Task. Retype word for word the first line of the listing and each line after it up to the line with "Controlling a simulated", with the pictures taken out.

* Start *

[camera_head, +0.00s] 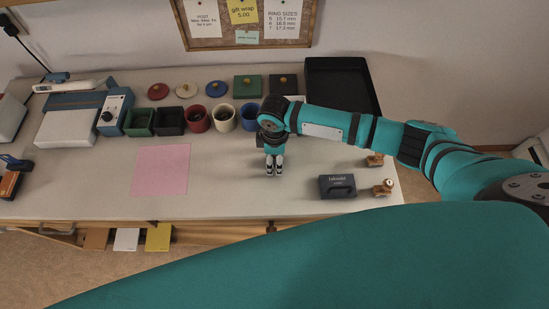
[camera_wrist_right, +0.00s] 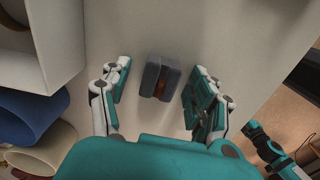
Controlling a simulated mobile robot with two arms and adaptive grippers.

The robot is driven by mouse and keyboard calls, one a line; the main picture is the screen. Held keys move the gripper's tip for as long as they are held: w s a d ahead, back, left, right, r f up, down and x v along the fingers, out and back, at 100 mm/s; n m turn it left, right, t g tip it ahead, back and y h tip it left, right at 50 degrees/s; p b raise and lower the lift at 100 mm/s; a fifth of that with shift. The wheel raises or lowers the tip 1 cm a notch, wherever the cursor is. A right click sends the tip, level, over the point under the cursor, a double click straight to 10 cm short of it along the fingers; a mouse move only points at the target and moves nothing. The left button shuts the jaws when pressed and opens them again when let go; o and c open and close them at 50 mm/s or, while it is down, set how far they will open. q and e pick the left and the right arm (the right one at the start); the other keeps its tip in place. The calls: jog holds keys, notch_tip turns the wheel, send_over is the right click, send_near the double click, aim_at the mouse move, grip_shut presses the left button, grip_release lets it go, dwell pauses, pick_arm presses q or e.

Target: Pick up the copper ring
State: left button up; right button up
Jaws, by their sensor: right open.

* End *

Exercise output.
[camera_head, +0.00s] 
[camera_wrist_right, +0.00s] 
Controlling a simulated mobile robot with two arms and adaptive grippers.

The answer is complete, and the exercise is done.